Learn more about: My Dog Poops In Its Crate When Left Alone – What To Do?

  • Put the crate in the right place. It shouldn’t be an overly lively area but it should still be in or near the living room or your home office area. If you plan on training your dog to sleep in the crate at night, it’s smart to put it close to your bed. If need be, you can move the crate between two locations but that should be done consistently so the move can become a part of the habit.
  • At first, let your puppy explore the crate freely. Your dog shouldn’t feel forced. On the contrary – the crate should be comfy and interesting enough – it should have your dog’s favorite blanket, some toys, and so on. Add extra rewards by petting and praising your dog every time it enters the crate.
  • Start exercising your dog before going to the crate. This will tire your pup out and make it sleepy, leading to a nap time in the crate. This nap time should be done with the crate door still open at first.
  • Start closing the door during nap time once the pup has started to feel really comfortable inside. At this point, the dog should be going there on its own anyway. If your dog starts whining and crying at first, don’t be distraught – a few minutes of whining are ok and you can comfort your pup through the crate. This is even easier to do with an open-roof kennel. If the crying persists, take the pup out and play with it some more to get it tired. Then, try again. Also, don’t keep your pup locked in the crate for longer than an hour or two at first – you are still just establishing the habit.
  • And that’s about it. After a while, your pup will be comfortable enough inside to stay there all throughout the night – for up to 8 hours! The whole crate training process can be started as early as the pup’s 8th week and can take anywhere between a couple of weeks to a couple of months. If it takes longer than that, you’re either not doing something right or you’re not persistent enough.
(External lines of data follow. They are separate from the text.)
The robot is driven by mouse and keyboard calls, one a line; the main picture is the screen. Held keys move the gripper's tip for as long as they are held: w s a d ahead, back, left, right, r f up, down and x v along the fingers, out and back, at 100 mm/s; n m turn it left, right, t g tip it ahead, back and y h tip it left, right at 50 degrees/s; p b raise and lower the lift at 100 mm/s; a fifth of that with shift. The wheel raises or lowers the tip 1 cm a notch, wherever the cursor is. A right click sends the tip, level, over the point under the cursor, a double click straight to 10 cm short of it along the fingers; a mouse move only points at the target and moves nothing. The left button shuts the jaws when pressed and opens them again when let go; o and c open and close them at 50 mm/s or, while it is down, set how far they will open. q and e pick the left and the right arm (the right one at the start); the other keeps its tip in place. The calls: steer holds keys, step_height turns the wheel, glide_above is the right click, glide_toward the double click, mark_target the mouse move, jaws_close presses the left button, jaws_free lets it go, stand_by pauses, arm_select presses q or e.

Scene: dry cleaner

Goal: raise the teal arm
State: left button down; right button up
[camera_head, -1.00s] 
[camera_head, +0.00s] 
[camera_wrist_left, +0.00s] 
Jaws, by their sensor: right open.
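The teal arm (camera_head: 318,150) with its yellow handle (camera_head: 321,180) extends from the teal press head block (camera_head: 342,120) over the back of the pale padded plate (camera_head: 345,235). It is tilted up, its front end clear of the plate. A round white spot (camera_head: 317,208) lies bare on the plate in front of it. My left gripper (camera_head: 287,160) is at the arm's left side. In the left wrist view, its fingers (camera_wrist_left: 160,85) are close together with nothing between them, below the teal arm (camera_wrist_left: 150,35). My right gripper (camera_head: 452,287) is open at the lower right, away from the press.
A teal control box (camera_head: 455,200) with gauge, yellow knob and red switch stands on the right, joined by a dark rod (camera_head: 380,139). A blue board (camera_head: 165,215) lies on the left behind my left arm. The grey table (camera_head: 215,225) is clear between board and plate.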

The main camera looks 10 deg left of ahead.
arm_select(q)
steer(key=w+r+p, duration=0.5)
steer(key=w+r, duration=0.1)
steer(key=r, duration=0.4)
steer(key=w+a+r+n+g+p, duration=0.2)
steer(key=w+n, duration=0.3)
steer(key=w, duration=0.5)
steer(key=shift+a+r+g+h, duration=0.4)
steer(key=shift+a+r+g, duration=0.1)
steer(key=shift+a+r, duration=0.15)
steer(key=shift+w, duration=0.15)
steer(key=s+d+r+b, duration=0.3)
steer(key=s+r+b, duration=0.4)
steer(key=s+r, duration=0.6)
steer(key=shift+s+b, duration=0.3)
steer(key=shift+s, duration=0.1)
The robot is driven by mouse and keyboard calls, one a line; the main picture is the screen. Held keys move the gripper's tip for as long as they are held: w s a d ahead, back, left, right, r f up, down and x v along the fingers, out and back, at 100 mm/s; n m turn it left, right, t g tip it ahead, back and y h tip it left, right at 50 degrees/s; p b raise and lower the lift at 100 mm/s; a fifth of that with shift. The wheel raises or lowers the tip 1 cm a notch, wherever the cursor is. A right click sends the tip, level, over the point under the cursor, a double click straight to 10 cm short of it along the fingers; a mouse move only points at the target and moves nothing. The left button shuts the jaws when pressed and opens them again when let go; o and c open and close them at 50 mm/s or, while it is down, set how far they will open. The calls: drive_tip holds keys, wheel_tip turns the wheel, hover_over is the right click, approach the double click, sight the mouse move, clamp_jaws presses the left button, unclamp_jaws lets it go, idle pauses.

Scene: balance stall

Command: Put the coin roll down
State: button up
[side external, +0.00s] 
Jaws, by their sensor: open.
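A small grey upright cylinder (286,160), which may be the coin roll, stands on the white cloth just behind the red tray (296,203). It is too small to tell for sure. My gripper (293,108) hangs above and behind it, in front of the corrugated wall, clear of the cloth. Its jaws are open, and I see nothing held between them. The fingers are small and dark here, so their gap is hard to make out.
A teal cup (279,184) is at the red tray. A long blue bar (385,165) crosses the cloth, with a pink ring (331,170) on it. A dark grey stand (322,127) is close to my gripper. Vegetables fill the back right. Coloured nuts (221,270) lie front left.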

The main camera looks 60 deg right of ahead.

As for whether you even need to crate train a dachshund – not really. However, it is a useful tool to have and it’s enjoyable for the dachshund itself when done right. The only time you’ll absolutely need a crate for a dachshund is in case of a physical problem such as IVDD or another issue. For those alone, it’s worth it to have established the habit ahead of time.

Read more about: What Size Crate For Miniature Dachshund?


Are dachshunds hard to crate train?

Not necessarily, at least not more than you’d expect from any other breed. Dachshunds have a reputation for being difficult to train and that’s somewhat true when it comes to stuff such as potty training or complex command training. That’s normal for a scent hound breed as these dogs have been specifically bred to be single-minded, willful, and stubborn in order to be better hounds.
Crate training doesn’t present such an issue, however, as it’s not really “training” per se. Crate training is mostly a matter of creating a cool and comfortable special place for your dachshund and then presenting it to your dog. If the crate is of the appropriate size, has a comfortable interior, and is put in the right place in your home, your dachshund will love using it almost immediately. From there, it’s a matter of getting your dog used to staying enclosed in the crate for a limited amount of time when need be – something easy to do with a few treats and a positive attitude.

How long can a Dachshund stay in a crate?

In extreme situations such as moving or physical rehabilitation after IVDD, a dachshund can stay in a crate for as long as is necessary. However, ideally, an adult dachshund shouldn’t be forced to stay in its crate for more than 8 hours at a time. This is long enough for a good night's sleep and it can sometimes be ok for while you’re at work. If you need to keep your dog in a crate for longer than 8 hours at a time, however, you risk getting an unhappy, depressed, and disobedient dog. Not to mention the risk of toilet or health problems.

Should I put my 8 week old puppy in a crate at night?

Not only should you do that but the 8 week period is the ideal time to start crate training your dachshund puppy. The sooner you start the training, the easier your dog will pick it up. Just make sure not to keep the dog in the crate longer than is necessary. Once you’re up, let the dog out as it will start feeling ignored and punished if you go about your day and you’ve just left it in the crate. Mealtime and playtime should always happen outside the crate.

How long should you let a puppy cry in a crate at night?

Some experts say no longer than 5 minutes, others – up to but no more than 30 minutes. For the earlier days of the training, the latter estimate is probably more accurate as your dog needs to learn that crying won’t get it what it wants. If the crying continues for longer than 30 minutes, however, let your puppy out for a bit and give it some love and attention to prevent anxiety, distrust, and fearfulness. With good crate training, however, that 30-minute period should quickly start dropping down to 4-5 minutes. If it doesn’t you’re doing something wrong.